§ **Records provided**
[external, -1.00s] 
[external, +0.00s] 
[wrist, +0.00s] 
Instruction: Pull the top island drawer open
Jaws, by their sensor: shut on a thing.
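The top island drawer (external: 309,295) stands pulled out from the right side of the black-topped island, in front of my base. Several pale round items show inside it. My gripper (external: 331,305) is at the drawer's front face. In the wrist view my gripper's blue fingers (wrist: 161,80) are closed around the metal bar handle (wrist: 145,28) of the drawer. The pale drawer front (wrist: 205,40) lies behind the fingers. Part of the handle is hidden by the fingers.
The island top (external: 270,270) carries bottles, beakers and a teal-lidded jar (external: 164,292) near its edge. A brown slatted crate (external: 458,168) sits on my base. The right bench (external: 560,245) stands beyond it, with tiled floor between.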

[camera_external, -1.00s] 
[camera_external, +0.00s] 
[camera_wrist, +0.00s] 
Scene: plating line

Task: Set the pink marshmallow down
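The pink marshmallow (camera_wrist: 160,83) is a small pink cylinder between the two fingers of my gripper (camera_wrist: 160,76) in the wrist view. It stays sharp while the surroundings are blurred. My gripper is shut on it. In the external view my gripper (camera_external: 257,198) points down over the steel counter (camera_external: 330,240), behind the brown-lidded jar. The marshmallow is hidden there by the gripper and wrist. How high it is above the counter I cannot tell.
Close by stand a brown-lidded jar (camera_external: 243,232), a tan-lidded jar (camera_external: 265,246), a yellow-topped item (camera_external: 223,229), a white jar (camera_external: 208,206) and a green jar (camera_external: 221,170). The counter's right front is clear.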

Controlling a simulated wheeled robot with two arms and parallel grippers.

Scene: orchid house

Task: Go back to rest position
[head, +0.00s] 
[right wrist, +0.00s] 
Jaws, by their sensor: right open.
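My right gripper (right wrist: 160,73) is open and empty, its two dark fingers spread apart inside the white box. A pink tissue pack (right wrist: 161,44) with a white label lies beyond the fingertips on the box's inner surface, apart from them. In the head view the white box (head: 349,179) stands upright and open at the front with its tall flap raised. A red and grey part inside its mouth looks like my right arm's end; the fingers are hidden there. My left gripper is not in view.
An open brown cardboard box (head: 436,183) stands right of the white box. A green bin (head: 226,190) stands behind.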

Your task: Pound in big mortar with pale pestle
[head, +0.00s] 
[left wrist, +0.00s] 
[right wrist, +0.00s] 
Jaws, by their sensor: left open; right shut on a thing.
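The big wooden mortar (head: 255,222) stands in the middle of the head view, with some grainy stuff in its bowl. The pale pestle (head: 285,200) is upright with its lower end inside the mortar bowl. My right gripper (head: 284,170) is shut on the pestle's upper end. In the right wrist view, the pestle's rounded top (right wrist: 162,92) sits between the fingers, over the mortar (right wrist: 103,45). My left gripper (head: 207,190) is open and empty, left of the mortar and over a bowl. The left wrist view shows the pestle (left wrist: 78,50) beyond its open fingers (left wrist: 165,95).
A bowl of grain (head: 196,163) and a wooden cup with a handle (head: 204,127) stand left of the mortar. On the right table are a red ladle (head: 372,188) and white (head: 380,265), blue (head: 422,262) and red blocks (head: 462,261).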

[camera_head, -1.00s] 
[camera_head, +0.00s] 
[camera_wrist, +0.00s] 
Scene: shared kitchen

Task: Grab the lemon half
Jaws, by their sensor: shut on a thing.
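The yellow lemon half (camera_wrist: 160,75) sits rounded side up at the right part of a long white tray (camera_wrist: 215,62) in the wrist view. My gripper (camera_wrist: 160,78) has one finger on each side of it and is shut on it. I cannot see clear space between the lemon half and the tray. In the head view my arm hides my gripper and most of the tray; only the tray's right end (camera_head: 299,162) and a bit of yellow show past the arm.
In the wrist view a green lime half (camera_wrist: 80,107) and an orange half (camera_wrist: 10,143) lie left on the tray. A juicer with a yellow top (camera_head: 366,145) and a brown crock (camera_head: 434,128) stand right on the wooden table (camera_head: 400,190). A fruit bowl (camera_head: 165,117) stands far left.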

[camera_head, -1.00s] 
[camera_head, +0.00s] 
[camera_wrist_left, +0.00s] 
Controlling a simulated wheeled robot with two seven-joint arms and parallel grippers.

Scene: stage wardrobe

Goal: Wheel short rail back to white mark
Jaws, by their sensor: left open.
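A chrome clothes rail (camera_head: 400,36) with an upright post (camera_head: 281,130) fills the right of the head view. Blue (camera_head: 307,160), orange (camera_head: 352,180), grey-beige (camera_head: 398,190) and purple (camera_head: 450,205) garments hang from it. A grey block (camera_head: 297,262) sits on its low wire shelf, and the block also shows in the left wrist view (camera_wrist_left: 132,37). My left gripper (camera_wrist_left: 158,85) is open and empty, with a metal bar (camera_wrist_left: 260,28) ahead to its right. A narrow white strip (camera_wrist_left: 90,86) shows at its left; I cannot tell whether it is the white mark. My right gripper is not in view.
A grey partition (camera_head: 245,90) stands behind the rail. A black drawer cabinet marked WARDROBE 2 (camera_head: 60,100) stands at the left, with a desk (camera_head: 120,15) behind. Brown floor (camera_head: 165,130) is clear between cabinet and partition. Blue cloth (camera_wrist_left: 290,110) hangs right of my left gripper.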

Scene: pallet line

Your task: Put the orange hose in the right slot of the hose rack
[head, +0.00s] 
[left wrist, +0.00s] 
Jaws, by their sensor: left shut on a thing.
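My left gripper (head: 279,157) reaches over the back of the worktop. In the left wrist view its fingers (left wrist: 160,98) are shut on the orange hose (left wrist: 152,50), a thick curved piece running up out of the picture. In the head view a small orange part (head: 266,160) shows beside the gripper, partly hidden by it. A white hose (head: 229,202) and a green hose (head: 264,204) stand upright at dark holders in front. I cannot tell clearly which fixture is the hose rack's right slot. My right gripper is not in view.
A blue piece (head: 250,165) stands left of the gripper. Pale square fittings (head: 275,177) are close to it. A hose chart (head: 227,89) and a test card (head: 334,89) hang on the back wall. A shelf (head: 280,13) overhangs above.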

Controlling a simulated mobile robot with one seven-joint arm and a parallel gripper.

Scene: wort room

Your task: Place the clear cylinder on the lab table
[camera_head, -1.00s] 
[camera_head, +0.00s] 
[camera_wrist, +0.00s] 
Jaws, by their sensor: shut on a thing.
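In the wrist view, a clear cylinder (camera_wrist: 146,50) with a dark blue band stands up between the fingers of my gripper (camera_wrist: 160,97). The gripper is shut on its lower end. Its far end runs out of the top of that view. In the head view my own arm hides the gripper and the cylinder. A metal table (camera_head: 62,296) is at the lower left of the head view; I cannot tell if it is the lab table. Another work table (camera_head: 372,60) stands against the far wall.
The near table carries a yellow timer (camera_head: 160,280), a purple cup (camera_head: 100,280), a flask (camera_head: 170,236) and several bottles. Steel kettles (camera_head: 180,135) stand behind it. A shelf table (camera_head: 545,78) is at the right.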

§ **Directive**
Restate the listing above word for word.

§ **Solved exercise**
[external, -1.00s] 
[external, +0.00s] 
[wrist, +0.00s] 
Instruction: Pull the top island drawer open
Jaws, by their sensor: shut on a thing.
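The top island drawer (external: 309,295) stands pulled out from the right side of the black-topped island, in front of my base. Several pale round items show inside it. My gripper (external: 331,305) is at the drawer's front face. In the wrist view my gripper's blue fingers (wrist: 161,80) are closed around the metal bar handle (wrist: 145,28) of the drawer. The pale drawer front (wrist: 205,40) lies behind the fingers. Part of the handle is hidden by the fingers.
The island top (external: 270,270) carries bottles, beakers and a teal-lidded jar (external: 164,292) near its edge. A brown slatted crate (external: 458,168) sits on my base. The right bench (external: 560,245) stands beyond it, with tiled floor between.

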[camera_external, -1.00s] 
[camera_external, +0.00s] 
[camera_wrist, +0.00s] 
Scene: plating line

Task: Set the pink marshmallow down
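The pink marshmallow (camera_wrist: 160,83) is a small pink cylinder between the two fingers of my gripper (camera_wrist: 160,76) in the wrist view. It stays sharp while the surroundings are blurred. My gripper is shut on it. In the external view my gripper (camera_external: 257,198) points down over the steel counter (camera_external: 330,240), behind the brown-lidded jar. The marshmallow is hidden there by the gripper and wrist. How high it is above the counter I cannot tell.
Close by stand a brown-lidded jar (camera_external: 243,232), a tan-lidded jar (camera_external: 265,246), a yellow-topped item (camera_external: 223,229), a white jar (camera_external: 208,206) and a green jar (camera_external: 221,170). The counter's right front is clear.

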Controlling a simulated wheeled robot with two arms and parallel grippers.

Scene: orchid house

Task: Go back to rest position
[head, +0.00s] 
[right wrist, +0.00s] 
Jaws, by their sensor: right open.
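My right gripper (right wrist: 160,73) is open and empty, its two dark fingers spread apart inside the white box. A pink tissue pack (right wrist: 161,44) with a white label lies beyond the fingertips on the box's inner surface, apart from them. In the head view the white box (head: 349,179) stands upright and open at the front with its tall flap raised. A red and grey part inside its mouth looks like my right arm's end; the fingers are hidden there. My left gripper is not in view.
An open brown cardboard box (head: 436,183) stands right of the white box. A green bin (head: 226,190) stands behind.

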Your task: Pound in big mortar with pale pestle
[head, +0.00s] 
[left wrist, +0.00s] 
[right wrist, +0.00s] 
Jaws, by their sensor: left open; right shut on a thing.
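The big wooden mortar (head: 255,222) stands in the middle of the head view, with some grainy stuff in its bowl. The pale pestle (head: 285,200) is upright with its lower end inside the mortar bowl. My right gripper (head: 284,170) is shut on the pestle's upper end. In the right wrist view, the pestle's rounded top (right wrist: 162,92) sits between the fingers, over the mortar (right wrist: 103,45). My left gripper (head: 207,190) is open and empty, left of the mortar and over a bowl. The left wrist view shows the pestle (left wrist: 78,50) beyond its open fingers (left wrist: 165,95).
A bowl of grain (head: 196,163) and a wooden cup with a handle (head: 204,127) stand left of the mortar. On the right table are a red ladle (head: 372,188) and white (head: 380,265), blue (head: 422,262) and red blocks (head: 462,261).

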[camera_head, -1.00s] 
[camera_head, +0.00s] 
[camera_wrist, +0.00s] 
Scene: shared kitchen

Task: Grab the lemon half
Jaws, by their sensor: shut on a thing.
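The yellow lemon half (camera_wrist: 160,75) sits rounded side up at the right part of a long white tray (camera_wrist: 215,62) in the wrist view. My gripper (camera_wrist: 160,78) has one finger on each side of it and is shut on it. I cannot see clear space between the lemon half and the tray. In the head view my arm hides my gripper and most of the tray; only the tray's right end (camera_head: 299,162) and a bit of yellow show past the arm.
In the wrist view a green lime half (camera_wrist: 80,107) and an orange half (camera_wrist: 10,143) lie left on the tray. A juicer with a yellow top (camera_head: 366,145) and a brown crock (camera_head: 434,128) stand right on the wooden table (camera_head: 400,190). A fruit bowl (camera_head: 165,117) stands far left.

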[camera_head, -1.00s] 
[camera_head, +0.00s] 
[camera_wrist_left, +0.00s] 
Controlling a simulated wheeled robot with two seven-joint arms and parallel grippers.

Scene: stage wardrobe

Goal: Wheel short rail back to white mark
Jaws, by their sensor: left open.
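A chrome clothes rail (camera_head: 400,36) with an upright post (camera_head: 281,130) fills the right of the head view. Blue (camera_head: 307,160), orange (camera_head: 352,180), grey-beige (camera_head: 398,190) and purple (camera_head: 450,205) garments hang from it. A grey block (camera_head: 297,262) sits on its low wire shelf, and the block also shows in the left wrist view (camera_wrist_left: 132,37). My left gripper (camera_wrist_left: 158,85) is open and empty, with a metal bar (camera_wrist_left: 260,28) ahead to its right. A narrow white strip (camera_wrist_left: 90,86) shows at its left; I cannot tell whether it is the white mark. My right gripper is not in view.
A grey partition (camera_head: 245,90) stands behind the rail. A black drawer cabinet marked WARDROBE 2 (camera_head: 60,100) stands at the left, with a desk (camera_head: 120,15) behind. Brown floor (camera_head: 165,130) is clear between cabinet and partition. Blue cloth (camera_wrist_left: 290,110) hangs right of my left gripper.

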Scene: pallet line

Your task: Put the orange hose in the right slot of the hose rack
[head, +0.00s] 
[left wrist, +0.00s] 
Jaws, by their sensor: left shut on a thing.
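My left gripper (head: 279,157) reaches over the back of the worktop. In the left wrist view its fingers (left wrist: 160,98) are shut on the orange hose (left wrist: 152,50), a thick curved piece running up out of the picture. In the head view a small orange part (head: 266,160) shows beside the gripper, partly hidden by it. A white hose (head: 229,202) and a green hose (head: 264,204) stand upright at dark holders in front. I cannot tell clearly which fixture is the hose rack's right slot. My right gripper is not in view.
A blue piece (head: 250,165) stands left of the gripper. Pale square fittings (head: 275,177) are close to it. A hose chart (head: 227,89) and a test card (head: 334,89) hang on the back wall. A shelf (head: 280,13) overhangs above.

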Controlling a simulated mobile robot with one seven-joint arm and a parallel gripper.

Scene: wort room

Your task: Place the clear cylinder on the lab table
[camera_head, -1.00s] 
[camera_head, +0.00s] 
[camera_wrist, +0.00s] 
Jaws, by their sensor: shut on a thing.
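In the wrist view, a clear cylinder (camera_wrist: 146,50) with a dark blue band stands up between the fingers of my gripper (camera_wrist: 160,97). The gripper is shut on its lower end. Its far end runs out of the top of that view. In the head view my own arm hides the gripper and the cylinder. A metal table (camera_head: 62,296) is at the lower left of the head view; I cannot tell if it is the lab table. Another work table (camera_head: 372,60) stands against the far wall.
The near table carries a yellow timer (camera_head: 160,280), a purple cup (camera_head: 100,280), a flask (camera_head: 170,236) and several bottles. Steel kettles (camera_head: 180,135) stand behind it. A shelf table (camera_head: 545,78) is at the right.

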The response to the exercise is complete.